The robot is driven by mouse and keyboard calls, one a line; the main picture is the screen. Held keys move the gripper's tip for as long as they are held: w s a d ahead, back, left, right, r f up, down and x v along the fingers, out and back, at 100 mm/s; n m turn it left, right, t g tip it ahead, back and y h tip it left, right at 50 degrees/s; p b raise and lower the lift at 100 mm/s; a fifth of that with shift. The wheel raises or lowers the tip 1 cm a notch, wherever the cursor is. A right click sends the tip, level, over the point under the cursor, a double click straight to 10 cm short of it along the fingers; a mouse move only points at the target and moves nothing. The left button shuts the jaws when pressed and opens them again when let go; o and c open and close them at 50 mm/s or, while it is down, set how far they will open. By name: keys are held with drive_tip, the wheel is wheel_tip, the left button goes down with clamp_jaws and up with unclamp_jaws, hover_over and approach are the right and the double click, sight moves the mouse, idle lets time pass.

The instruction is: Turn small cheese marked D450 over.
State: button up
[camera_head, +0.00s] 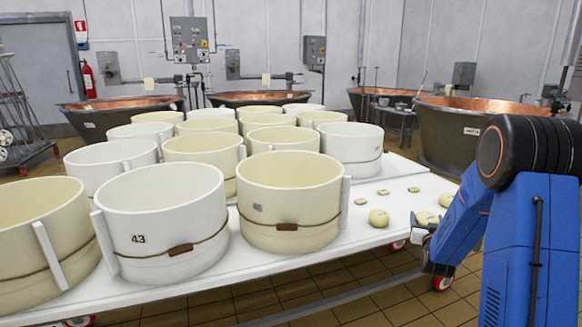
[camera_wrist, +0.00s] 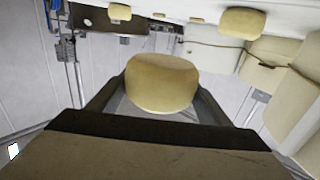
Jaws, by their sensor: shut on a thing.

PROBLEM TO WORK ON -
Reproduce each line exactly, please, except for any pictures.

RESULT FOR THIS TASK -
The robot is driven by mouse and keyboard calls, one a line; the main picture is the screen. Held keys move the gripper's tip for as long as they are held: w s a d ahead, back, left, right, r f up, down and x v along the fingers, out and back, at 100 mm/s; n m turn it left, right, t g tip it ahead, back and y h tip it left, right at 50 degrees/s; p b raise and lower the lift at 100 mm/s; a fifth of that with shift. The wheel raises or lowers the tip 1 cm a notch, wherever the cursor is. A right click sends the tip, level, over the point under the cursor, a double click straight to 10 cm short of it along the fingers; a mouse move only points at the target and moves nothing. The left button shuts the jaws when pressed and opens them again when let go; o and c open and close them at 50 mm/s or, while it is down, set how far they will open. By name: keys are held with drive_tip, the wheel is wheel_tip, the left button goes down with clamp_jaws and up with unclamp_jaws, hover_over and approach are the right and the double click, sight moves the mouse, idle lets time pass.

The instruction is: Turn small cheese marked D450 over.
State: button up
[camera_head, +0.00s] 
[camera_wrist, +0.00s] 
Jaws, by their sensor: shut on a thing.

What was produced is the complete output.